Dataset excerpt:
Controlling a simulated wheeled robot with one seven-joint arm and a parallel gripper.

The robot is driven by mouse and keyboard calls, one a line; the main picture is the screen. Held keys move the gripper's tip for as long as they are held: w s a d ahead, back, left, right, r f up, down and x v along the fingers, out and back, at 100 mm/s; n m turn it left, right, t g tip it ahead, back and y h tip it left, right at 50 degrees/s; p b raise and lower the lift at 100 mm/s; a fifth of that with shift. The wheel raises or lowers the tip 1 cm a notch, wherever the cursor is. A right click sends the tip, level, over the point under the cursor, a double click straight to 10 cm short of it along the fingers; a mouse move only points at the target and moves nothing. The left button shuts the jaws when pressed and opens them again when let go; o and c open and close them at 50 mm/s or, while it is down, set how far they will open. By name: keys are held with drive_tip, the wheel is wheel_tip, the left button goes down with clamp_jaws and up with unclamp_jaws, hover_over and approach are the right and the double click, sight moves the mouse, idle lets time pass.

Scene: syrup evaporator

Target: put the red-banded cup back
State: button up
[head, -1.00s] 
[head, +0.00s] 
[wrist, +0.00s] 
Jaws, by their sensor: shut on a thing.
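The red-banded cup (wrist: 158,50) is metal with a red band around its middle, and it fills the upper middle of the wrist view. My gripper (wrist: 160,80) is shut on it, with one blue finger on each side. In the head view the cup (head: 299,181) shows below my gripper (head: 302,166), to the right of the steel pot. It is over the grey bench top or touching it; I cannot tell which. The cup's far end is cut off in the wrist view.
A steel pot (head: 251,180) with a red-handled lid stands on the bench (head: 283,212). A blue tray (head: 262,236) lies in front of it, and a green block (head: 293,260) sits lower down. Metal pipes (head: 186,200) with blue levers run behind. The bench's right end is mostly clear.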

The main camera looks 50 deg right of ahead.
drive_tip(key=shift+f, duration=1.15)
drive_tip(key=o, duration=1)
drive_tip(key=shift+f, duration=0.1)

...

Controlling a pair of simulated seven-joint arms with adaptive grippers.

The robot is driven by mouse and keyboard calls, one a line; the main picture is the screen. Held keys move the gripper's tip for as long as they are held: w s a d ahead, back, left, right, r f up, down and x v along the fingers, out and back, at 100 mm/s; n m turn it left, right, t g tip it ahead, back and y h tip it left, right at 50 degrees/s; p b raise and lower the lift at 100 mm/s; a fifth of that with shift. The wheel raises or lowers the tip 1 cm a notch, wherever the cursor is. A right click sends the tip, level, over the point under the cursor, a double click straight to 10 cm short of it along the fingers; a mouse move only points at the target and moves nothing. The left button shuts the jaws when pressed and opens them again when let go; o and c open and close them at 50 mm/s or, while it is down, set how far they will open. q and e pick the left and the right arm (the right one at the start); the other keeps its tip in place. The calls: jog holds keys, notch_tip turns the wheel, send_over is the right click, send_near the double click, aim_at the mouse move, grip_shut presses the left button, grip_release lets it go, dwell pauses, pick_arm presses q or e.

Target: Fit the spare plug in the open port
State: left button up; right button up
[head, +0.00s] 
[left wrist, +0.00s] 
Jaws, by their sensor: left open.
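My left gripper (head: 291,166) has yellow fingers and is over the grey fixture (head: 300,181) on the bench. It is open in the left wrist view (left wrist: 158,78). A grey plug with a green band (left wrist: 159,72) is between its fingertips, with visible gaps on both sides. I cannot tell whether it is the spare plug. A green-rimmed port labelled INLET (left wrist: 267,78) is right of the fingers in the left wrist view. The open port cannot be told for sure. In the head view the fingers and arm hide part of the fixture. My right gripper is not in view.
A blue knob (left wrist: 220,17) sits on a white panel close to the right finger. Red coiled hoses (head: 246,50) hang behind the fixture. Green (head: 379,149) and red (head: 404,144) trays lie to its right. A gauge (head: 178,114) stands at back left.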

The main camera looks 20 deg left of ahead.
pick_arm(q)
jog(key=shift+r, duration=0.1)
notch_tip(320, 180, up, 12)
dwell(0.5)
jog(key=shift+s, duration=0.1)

==

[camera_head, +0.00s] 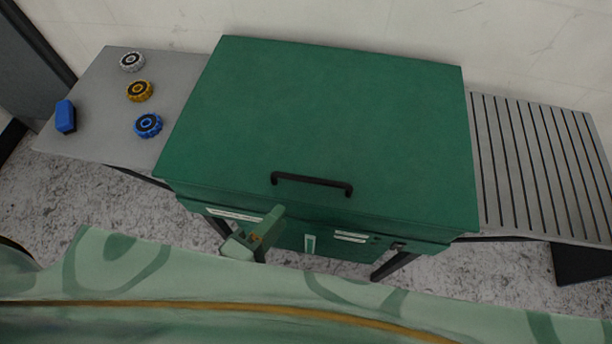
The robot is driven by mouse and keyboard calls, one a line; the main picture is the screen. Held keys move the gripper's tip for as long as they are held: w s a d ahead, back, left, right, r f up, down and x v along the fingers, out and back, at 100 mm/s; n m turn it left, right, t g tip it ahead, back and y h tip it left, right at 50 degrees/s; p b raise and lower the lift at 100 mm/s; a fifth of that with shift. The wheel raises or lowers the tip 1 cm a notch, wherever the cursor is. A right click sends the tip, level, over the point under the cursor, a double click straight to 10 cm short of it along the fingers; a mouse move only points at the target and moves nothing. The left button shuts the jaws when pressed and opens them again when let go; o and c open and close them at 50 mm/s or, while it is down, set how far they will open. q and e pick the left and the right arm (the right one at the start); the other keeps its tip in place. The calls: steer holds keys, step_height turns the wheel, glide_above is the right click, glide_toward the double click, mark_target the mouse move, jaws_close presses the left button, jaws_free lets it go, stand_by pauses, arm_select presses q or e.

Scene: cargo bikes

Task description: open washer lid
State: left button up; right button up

WHAT IS BEING ASKED: Scan the data for the word "seven" and copy every line where it shows up.

FINISHED TASK:
Controlling a simulated wheeled robot with one seven-joint arm and a parallel gripper.
Controlling a pair of simulated seven-joint arms with adaptive grippers.

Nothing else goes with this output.